Work required
In the material below, please retype the lines from the very first through the one with "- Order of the", exactly and without pictures.

----------

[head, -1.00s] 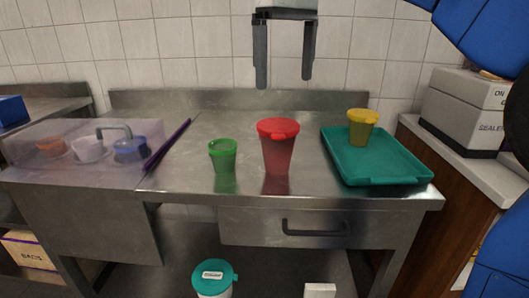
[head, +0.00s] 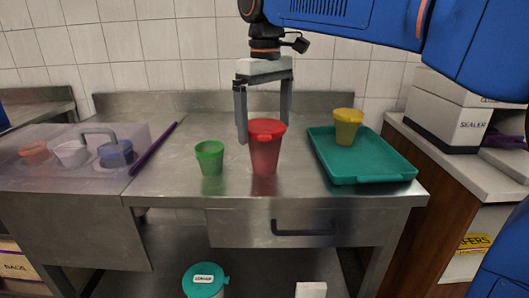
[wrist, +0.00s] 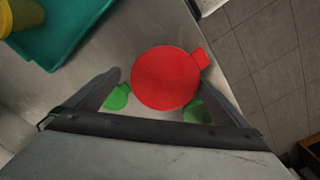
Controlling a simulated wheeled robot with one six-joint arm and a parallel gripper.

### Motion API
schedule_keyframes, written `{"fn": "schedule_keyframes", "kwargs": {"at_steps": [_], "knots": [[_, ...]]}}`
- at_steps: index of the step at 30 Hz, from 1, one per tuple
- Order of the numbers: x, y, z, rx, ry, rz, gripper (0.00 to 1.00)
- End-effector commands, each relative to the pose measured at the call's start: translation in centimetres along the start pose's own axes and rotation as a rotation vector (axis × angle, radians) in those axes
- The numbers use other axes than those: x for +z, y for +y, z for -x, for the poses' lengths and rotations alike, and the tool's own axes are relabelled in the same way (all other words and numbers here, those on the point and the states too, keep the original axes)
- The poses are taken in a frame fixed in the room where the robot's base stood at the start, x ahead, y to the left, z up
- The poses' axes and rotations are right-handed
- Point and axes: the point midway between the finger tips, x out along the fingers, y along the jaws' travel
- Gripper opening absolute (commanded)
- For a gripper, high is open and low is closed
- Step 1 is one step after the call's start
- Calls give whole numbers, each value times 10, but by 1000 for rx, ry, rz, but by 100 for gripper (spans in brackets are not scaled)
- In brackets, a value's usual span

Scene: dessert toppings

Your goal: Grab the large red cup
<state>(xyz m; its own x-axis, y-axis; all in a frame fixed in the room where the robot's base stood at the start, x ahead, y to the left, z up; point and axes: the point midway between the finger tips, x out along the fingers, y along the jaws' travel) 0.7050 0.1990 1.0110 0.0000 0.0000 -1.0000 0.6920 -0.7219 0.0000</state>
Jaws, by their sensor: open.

----------

Finished task
[head, -1.00s] 
[head, +0.00s] 
[wrist, +0.00s] 
Controlling a simulated wheeled robot with one six-joint arm and a parallel gripper.

### Motion API
schedule_keyframes, written `{"fn": "schedule_keyframes", "kwargs": {"at_steps": [_], "knots": [[_, ...]]}}`
- at_steps: index of the step at 30 Hz, from 1, one per tuple
- Order of the numbers: x, y, z, rx, ry, rz, gripper (0.00 to 1.00)

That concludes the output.